La prima sera, la corsa all'anello fu un vero e proprio pretesto offerto ai cavalieri per far sfoggio della loro abilità e della sontuosità dei loro costumi. Il vincitore, fratello di Mademoiselle de La Vallière, ricevette dalle mani della regina una spada d'oro e brillanti. La festa terminò con un banchetto fantastico. Il re presiedette il pranzo circondato dalla madre, Anna d'Austria, dalla moglie Maria Teresa d'Austria e dalle dame di Corte.
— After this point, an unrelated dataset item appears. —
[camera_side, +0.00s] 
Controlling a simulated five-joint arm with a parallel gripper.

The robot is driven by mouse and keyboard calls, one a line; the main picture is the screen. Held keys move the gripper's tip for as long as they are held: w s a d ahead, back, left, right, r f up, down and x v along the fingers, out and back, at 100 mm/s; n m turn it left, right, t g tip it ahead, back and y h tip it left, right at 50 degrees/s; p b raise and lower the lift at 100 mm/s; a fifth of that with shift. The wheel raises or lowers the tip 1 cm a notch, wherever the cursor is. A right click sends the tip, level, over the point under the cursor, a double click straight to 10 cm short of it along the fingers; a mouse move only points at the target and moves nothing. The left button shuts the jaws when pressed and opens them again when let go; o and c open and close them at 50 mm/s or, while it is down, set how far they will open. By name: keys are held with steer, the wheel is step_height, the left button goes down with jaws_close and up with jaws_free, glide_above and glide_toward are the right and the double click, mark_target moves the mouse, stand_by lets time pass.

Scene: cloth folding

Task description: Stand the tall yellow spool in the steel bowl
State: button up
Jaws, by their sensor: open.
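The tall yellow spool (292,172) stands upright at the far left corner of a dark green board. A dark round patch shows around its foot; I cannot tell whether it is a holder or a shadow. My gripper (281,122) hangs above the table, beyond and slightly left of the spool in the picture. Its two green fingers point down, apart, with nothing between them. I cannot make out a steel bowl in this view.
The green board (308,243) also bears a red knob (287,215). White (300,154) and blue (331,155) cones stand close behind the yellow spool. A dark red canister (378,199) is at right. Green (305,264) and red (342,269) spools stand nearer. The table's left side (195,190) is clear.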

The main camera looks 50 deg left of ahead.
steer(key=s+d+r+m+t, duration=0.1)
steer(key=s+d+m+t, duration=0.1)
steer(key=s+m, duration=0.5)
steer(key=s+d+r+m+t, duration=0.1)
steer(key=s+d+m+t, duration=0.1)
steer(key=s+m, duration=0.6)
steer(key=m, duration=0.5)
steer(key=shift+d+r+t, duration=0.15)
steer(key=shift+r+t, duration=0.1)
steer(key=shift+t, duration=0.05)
Il servizio era assicurato da quarantotto personaggi portanti sulla testa vassoi ricolmi di cibi e di frutta, e vestiti, a gruppi di dodici, secondo le stagioni che rappresentavano: giardinieri, mietitori, vendemmiatori, vegliardi bianchi di gelo.
Candelabri a ventiquattro candele e duecento torce sorrette ciascuna da un servitore mascherato diffondevano una luce più gradevole di quella del giorno.
L'indomani notte, in un teatro allestito in una radura, Molière rappresentò la sua commedia "La Principessa d'Elide", nella quale il ruolo della protagonista fu interpretato da Mademoiselle Molière; seguirono le evoluzioni di fauni, pastori e pastorelle. La sera del 9 fu consacrata ai balletti; un fantasmagorico spettacolo pirotecnico, tra le cui fiamme scompariva il palazzo di Alcina, mise fine ai piaceri dell'isola incantata. Il re tuttavia, prolungherà gli svaghi con un torneo alla tedesca: il cavaliere, correndo a briglia sciolta, doveva infilzare, rispettivamente con lancia, spada e chiaverina (una specie di giavellotto a punta corta), una testa di turco, di moro e di Medusa. Il vincitore, il duca di Coisline, ricevette dalla regina una rosa di diamanti.
L'11 maggio ebbe luogo una passeggiata al Serraglio, dove il re mostrò ai suoi ospiti ammirati i suoi uccelli rari, e una lotteria che distribuì alle dame premi preziosi; la regina Maria Teresa si aggiudicò il primo premio.
Molière rappresentò altre tre sue commedie: "Gli importuni", "Il Tartufo", "Il matrimonio forzato"; poi, il 14 maggio, la corte si recò a Fontainebleau dove il re diede molte altre feste, soprattutto nel 1668 e nel 1674, tutte di uno sfarzo indicibile.